In the absence of third-party cookies, publishers are building walled gardens of their own
The concept of a walled garden tends to send shivers down the spines of advertisers. After all, platform companies like Google and Facebook safeguard consumers’ personal data within their “walled gardens,”with advertisers ceding their control over it.
With Google planning to phase out the use of third-party cookies in its Chrome browser, advertisers are increasing seeking granular audience data from other sources to preserve the accuracy of their ad targeting. All this puts publishers in a strong position to create their own versions of walled gardens since they have authenticated audience data that they collect each time a person logs on to view their content. And advertisers are expressing interest.

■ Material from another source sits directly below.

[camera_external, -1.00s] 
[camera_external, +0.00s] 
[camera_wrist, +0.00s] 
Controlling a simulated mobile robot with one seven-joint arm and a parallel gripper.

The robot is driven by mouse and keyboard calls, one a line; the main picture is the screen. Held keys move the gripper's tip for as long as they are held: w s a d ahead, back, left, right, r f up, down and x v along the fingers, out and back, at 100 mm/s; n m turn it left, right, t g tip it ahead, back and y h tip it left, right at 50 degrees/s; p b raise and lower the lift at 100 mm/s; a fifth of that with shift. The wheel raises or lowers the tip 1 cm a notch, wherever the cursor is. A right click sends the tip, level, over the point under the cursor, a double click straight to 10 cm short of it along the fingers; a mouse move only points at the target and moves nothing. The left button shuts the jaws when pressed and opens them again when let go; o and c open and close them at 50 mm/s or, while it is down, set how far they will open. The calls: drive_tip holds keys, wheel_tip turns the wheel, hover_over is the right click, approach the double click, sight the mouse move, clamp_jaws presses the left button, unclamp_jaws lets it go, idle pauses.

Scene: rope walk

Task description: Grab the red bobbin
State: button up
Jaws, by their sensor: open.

With quality data about consumers becoming scarcer, prices for it could increase as well. To that end, publishers are trying to grow their addressable audiences through authentication and registration strategies. They are attempting this on their own, as Belgian publisher DPG Media has done, or through alliances like Ozone Project, launched by a group of publishers in 2018 to create an alternative to the platform companies’ walled gardens.

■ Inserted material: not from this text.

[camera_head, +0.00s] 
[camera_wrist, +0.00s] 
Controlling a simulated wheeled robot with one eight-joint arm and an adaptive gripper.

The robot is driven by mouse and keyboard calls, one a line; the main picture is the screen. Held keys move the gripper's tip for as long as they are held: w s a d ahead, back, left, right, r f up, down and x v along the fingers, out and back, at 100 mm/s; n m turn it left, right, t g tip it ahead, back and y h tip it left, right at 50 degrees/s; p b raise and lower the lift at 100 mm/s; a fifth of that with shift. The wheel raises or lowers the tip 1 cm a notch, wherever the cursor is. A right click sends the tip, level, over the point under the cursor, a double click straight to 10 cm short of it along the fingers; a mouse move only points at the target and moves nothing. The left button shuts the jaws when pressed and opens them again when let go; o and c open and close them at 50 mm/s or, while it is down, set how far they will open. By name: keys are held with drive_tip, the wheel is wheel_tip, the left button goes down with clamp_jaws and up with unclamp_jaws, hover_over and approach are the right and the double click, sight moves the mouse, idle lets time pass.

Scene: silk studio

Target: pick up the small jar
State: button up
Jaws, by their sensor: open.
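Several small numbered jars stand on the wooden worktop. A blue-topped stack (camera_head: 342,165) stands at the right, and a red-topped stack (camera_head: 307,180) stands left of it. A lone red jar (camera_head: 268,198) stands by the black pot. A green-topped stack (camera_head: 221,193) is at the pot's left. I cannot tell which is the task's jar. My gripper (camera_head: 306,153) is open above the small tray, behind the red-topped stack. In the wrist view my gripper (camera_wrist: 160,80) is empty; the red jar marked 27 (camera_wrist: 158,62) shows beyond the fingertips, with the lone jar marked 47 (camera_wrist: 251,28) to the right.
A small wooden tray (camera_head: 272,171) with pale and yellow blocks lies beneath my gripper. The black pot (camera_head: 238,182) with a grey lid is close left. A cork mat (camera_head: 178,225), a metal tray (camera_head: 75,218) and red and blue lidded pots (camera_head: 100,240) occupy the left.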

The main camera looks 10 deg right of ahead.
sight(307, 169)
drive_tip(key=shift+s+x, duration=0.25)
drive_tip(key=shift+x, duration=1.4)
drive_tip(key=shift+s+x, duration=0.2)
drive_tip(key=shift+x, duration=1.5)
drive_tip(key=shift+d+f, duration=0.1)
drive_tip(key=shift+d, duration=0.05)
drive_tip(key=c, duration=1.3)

Commercial executives at Ozone Project are citing greater demand for its “more private environment,” said the Ozone Project’s chief revenue officer Craig Tuck. The alliance is creating value for advertisers by arranging for publishers’ content to load faster and to have more relevant advertising displayed at the right frequency, Tuck said. This is done by gaining user consent across multiple publishers’ web domains, he added.
Unlike the platforms’ traditional walled gardens, these publisher-backed alternatives let advertisers share the personal, anonymized data they own without having to cede control over it. Data in the Ozone Project’s walled garden, for example, can be audited by an external party should advertisers request it.

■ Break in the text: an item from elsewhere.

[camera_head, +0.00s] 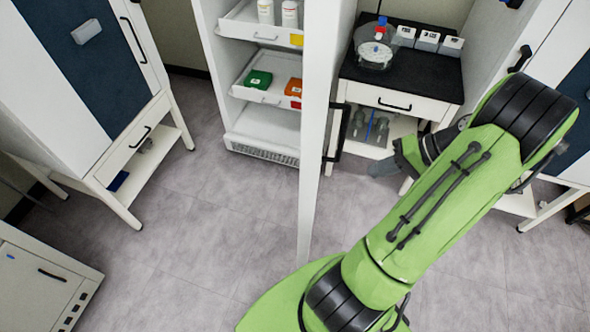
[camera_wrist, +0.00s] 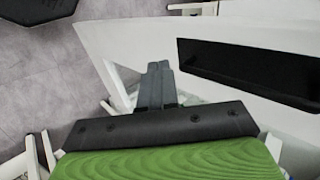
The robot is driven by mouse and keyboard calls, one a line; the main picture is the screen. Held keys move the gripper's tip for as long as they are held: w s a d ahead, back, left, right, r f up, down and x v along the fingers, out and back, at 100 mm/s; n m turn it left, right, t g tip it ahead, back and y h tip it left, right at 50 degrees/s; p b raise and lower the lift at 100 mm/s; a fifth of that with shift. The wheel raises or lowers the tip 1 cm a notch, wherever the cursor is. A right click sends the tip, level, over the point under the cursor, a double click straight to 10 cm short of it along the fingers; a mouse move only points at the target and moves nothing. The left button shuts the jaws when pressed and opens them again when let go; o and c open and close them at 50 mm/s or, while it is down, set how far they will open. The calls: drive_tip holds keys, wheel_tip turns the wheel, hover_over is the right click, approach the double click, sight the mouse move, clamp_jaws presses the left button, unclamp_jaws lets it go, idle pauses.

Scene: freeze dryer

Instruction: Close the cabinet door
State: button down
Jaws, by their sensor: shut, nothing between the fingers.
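The white cabinet (camera_head: 263,121) stands open at the top middle of the head view, with its shelves showing. Its door (camera_head: 312,130) stands swung out toward me, seen nearly edge-on, with a dark handle (camera_head: 337,132) on its right side. My gripper (camera_head: 382,168) is to the right of the door, with floor visible between them in the picture. In the wrist view my gripper (camera_wrist: 158,86) has its fingers together and empty. A white panel (camera_wrist: 120,42) with a long dark strip (camera_wrist: 245,72) lies ahead and right of the fingers; I cannot tell whether they touch it.
A bench with a black top (camera_head: 410,72) stands behind my gripper, carrying a glass vessel (camera_head: 375,50) and small boxes. A white and blue cabinet (camera_head: 85,80) is at the left, and a low unit (camera_head: 40,285) at the lower left. Grey floor (camera_head: 200,230) is clear left of the door.

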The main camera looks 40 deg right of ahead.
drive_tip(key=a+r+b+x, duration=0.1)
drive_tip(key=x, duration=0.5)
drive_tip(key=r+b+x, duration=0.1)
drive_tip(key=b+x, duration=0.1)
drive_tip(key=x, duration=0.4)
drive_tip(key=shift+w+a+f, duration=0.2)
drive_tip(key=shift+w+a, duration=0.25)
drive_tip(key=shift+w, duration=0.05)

DPG Media wants to create and sell to advertisers its customized solution, powered by its own technology and data. “With everything that’s happening around the identity and consolidation of supply, publishing groups have to think more clearly about how they act as a direct gateway for media buyers” said Stefan Havik, chief revenue officer of DPG Media.
Some advertisers interviewed by Digiday are keen for publishers to create their own closed ecosystems. “Publishers could be doing more for cross-platform measurement to help the advertising ecosystem,” said Unilever’s svp of global media, Luis Di Como. He is helping his company build its own network of trusted publishers to purchase ads from: It’s Unilever’s version of a walled garden, he said, noting that the consumer packaged goods company wants other advertisers to join the initiative.
While platform companies like Google and Facebook control an abundance of data about consumer purchases, they don’t own an abundance of content like publishers do. Therefore these platform companies cannot collect as much data about people’s engagement with content. For advertisers with large customer databases, availing themselves of the opportunity to match their own data to the unique rich data sets owned by publishers is a safe, effective bet in a market with a growing scarcity of quality audience intelligence.
Some advertisers like American Express are turning to ad tech vendors like Neustar for help. “There’s an opportunity for advertisers to build measurable ecosystems of partners that include the top publishers they buy from, while still working [within] the traditional walled gardens like Google and Facebook,” said Neustar product marketing director Devon DeBlasio. Thus ad tech vendor Neustar is capitalizing on its publisher relationships to facilitate the synching of publishers’ data with that of advertisers, DeBlasio said.
Thus, variations on the proverbial closed walled garden ecosystem are gradually becoming more prevalent, whether through login alliances that let users enlist a single account to register with multiple sites, publisher alliances like the Ozone Project that allow advertisers to match their data with a pool of publishers’ data, or data clean rooms where advertisers and publishers collectively share their data in privacy-protected fashion.
Media agencies also see an opportunity in tapping into the publisher-backed walled gardens. Since investments will need to be made to enable optimization of data shared between the various walled gardens (including the smaller ones and even those of Google and Amazon), media agency executives see their companies as serving as navigators in what will become an increasingly complex ecosystem.
“With the added fragmentation, less reach will be delivered, but it will be nicer and attuned to certain demographic interests, such as a Guardian reader versus a Vice audience,” said Paul Kasamias, managing partner at Publicis Media agency Starcom. “Agencies will need to build plans that are layered with multiple programmatic guaranteed deals; one alone will not deliver on client KPIs.”
For these alternative walled gardens to thrive, publishers must pitch the depth of their addressable audience rather than just the number of unique visitors, Stuart Colman, a sales vp for ad tech vendor InfoSum. Previously, publishers have found it hard to articulate the strength of the data they possess in their walled gardens, which in turn has given advertisers an excuse to spend their money elsewhere, Colman added.
“Ultimately, the success of a walled garden must come down to the addressable audience it’s built on top of,” Colman said. “Every publisher has to go on that journey of getting more people to register to their sites to access the content.”